Bounded invariants (e.g., inventory limits) use escrow partitioning. Each node gets a quota slice. When a node exhausts its local quota, it broadcasts QuotaRequest to peers. Nodes with surplus respond with QuotaGrant. Exponential backoff (500ms → 4s) prevents thundering herd.

use ctfs::algebra::escrow::EscrowManager; fn main() -> Result<(), ctfs::algebra::escrow::EscrowError> { let node_a = 1u64; let node_b = 2u64; let mut escrow = EscrowManager::new(1000); // Global limit escrow.initialize(&[node_a, node_b])?; // Split 500/500 escrow.try_consume(node_a, 400)?; // Local op, no coordination escrow.transfer(node_a, node_b, 50)?; // Quota grant Ok(()) }

Feature-gated on networking. Exposes GET /metrics endpoint.

use ctfs::core::{LatencyHistogram, MetricsServer}; use std::sync::Arc; fn main() -> std::io::Result<()> { let admission_hist = Arc::new(LatencyHistogram::new()); let persistence_hist = Arc::new(LatencyHistogram::new()); let _server = MetricsServer::spawn( "0.0.0.0:9090", admission_hist.clone(), Some(persistence_hist.clone()), )?; // Record latency manually or use kernel.admit_instrumented() admission_hist.record(286); // 286ns latency sample Ok(()) }

Exported metrics:

• ctfs_admission_latency_bucket{le="..."} — Histogram buckets (power-of-two, 8ns → 2^66ns)
• ctfs_admission_latency_count — Total admissions
• ctfs_admission_latency_p50/p90/p99 — Percentile gauges
• ctfs_persistence_latency_* — Disk I/O latency (SPSC push → io_uring CQE)

64 buckets, power-of-two scale. Cache-line aligned. Lock-free atomics. RDTSC timing on x86_64 (~6.6ns overhead per call).

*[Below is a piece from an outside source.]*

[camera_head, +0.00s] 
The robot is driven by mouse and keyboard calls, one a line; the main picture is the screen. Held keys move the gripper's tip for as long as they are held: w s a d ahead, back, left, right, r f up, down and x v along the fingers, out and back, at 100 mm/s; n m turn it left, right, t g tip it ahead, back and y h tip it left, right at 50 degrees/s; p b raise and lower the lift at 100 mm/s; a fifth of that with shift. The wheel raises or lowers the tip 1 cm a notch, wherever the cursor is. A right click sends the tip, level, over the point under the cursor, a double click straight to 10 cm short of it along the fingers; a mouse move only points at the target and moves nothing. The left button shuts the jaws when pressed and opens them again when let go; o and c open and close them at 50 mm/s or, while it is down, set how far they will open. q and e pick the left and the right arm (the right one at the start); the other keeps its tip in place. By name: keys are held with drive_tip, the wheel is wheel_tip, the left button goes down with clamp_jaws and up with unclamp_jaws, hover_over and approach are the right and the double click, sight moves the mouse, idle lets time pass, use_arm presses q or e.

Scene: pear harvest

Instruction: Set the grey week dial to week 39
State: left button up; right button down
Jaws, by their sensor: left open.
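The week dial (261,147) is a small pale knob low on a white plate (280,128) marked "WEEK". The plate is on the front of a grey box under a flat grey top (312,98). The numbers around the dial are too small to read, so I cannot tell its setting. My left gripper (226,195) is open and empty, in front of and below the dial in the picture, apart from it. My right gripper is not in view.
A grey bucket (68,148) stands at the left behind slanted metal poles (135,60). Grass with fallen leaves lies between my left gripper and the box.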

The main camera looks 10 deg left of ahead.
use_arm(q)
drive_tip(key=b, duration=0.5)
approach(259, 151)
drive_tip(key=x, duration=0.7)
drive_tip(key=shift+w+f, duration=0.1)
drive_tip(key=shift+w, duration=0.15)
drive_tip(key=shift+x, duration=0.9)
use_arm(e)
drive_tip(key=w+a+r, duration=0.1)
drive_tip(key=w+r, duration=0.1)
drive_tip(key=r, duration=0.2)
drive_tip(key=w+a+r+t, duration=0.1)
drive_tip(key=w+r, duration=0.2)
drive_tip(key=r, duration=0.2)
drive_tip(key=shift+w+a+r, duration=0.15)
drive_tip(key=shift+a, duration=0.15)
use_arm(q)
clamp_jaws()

use ctfs::core::LatencyHistogram; fn main() { let hist = LatencyHistogram::new(); hist.record(286); // Record 286ns latency let (p50, p90, p99) = hist.percentiles(); let buckets = hist.snapshot(); // [u64; 64] println!("p50={}, p90={}, p99={}", p50, p90, p99); }

# All benchmarks cargo bench # Specific suites cargo bench --bench kernel cargo bench --bench hardening cargo bench --bench metrics_overhead cargo bench --features persistence --bench durable_admission

admit_baseline 286.0 ns admit_instrumented 298.0 ns (+12ns overhead) histogram_record 1.3 ns nanos_now_rdtsc 6.6 ns causal_clock_dominates 0.7 ns checkpoint/tiered_hash 280.0 ns durable_admission 5.2 ns wal_hasher/200B 230.0 ns (940 MiB/s) 

Forbidden in hot path:

• Heap allocation (Box, Vec, HashMap)
• Locks (Mutex, RwLock)
• Syscalls (except staged io_uring)
• Pointer chasing
• O(n) scans

Required:

• #[repr(C, align(64))] for cache-line alignment
• Fixed-width types (i128, u64, [u8; 32])
• Little-endian byte order
• Branchless operations where possible
• SIMD-friendly memory layouts

Bit determinism: Same input → same output, byte-for-byte, across all nodes. No floats. No std::collections. No non-deterministic iteration.

• SQL or query languages
• Secondary indexes
• Full-text search
• Global total ordering
• Wall-clock timestamps
• Dynamic schema
• "Convenient" APIs that hide complexity

This is a kernel, not a database. Build your database on top.

Cuttlefish is grounded in:

• CALM Theorem: Consistency As Logical Monotonicity. Monotonic programs don't need coordination.
• CRDTs: Conflict-free Replicated Data Types. Lattice-based merge semantics.
• Bloom Clocks: Probabilistic vector clocks with O(1) space and O(1) dominance checks.
• Algebraic Effects: Invariants as pure functions over state, composable via semiring operations.

If you want the math: Alvaro et al., "Consistency Analysis in Bloom"

MIT

"The fastest distributed system is the one that doesn't coordinate."